The girls watched as the Hawkeyes encouraged their teammates from the sidelines and communicated with each other on the court. They saw how the college athletes practiced new plays and worked through scenarios they would likely encounter in their upcoming game, and they saw the level of commitment, discipline and teamwork that collegiate sports demand.

“It was a really cool experience watching them practice,” sophomore Mylee Stiefel said. “It was great because they were like role models and we can take things that they do at their practice and bring it to ours and hopefully practice a little bit better from now on.”

Freshman Kinsley Peterson agreed.

BCSD January Newsletter

After the Hawkeyes finished their practice, the Grayhounds filed onto the court, catching basketballs displaying the Hawkeye logo passed to them by Iowa assistant coach Raina Harmon.

Their grins stretched ear to ear as they practiced shooting before breaking up into small teams to scrimmage while their coaches talked with Bluder and associate head coach Jan Jensen.

“It was great playing down on Carver,” Stiefel said. “You don’t get to do that every day, so it was awesome.”

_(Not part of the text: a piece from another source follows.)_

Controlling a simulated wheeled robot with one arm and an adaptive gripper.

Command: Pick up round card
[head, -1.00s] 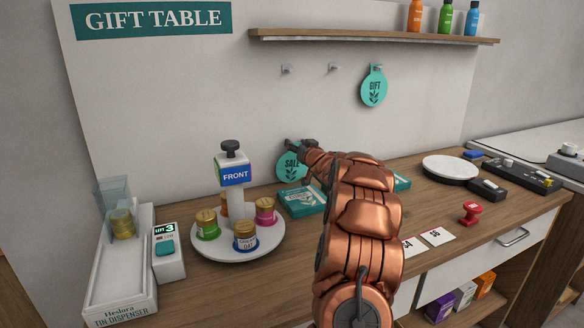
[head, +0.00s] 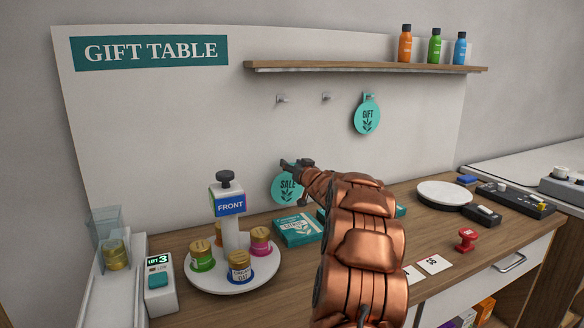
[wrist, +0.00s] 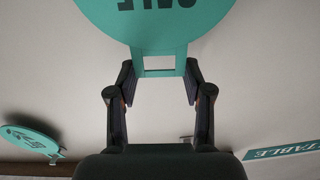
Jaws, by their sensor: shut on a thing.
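The teal round card marked SALE (head: 287,187) hangs from my gripper (head: 297,164), in front of the white back panel. In the wrist view the card (wrist: 155,22) fills the top, its lettering upside down. The fingers of my gripper (wrist: 158,75) are shut on the card's narrow tab, which has a slot in it. Part of the card's right side is hidden by my gripper in the head view. A second teal round card marked GIFT (head: 367,115) hangs on a wall hook; it also shows in the wrist view (wrist: 32,142).
Two bare hooks (head: 282,99) are left of the GIFT card. Below the SALE card lie a teal box (head: 298,230) and a turntable with tins (head: 216,279). A shelf (head: 360,67) with bottles is above. A white round plate (head: 444,193) stands at right.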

“It was so fun and we’re so thankful to have this opportunity,” said sophomore Daphne Brown.

The Iowa women’s basketball program has served as an inspiration to young girls everywhere as the team’s success continues to draw national attention and large crowds to a sport whose spectatorship in previous years might be considered minimal when compared to its male counterpart.

That increased interest is a trend the Grayhounds would like to see carry over to the high school level.

“When we have more support, we tend to play better because their energy comes to us and it just builds up when we’re playing,” Stiefel said.

The Grayhounds will next play at Washington on Friday before facing off against West Burlington/Notre Dame on Saturday at West Burlington High School.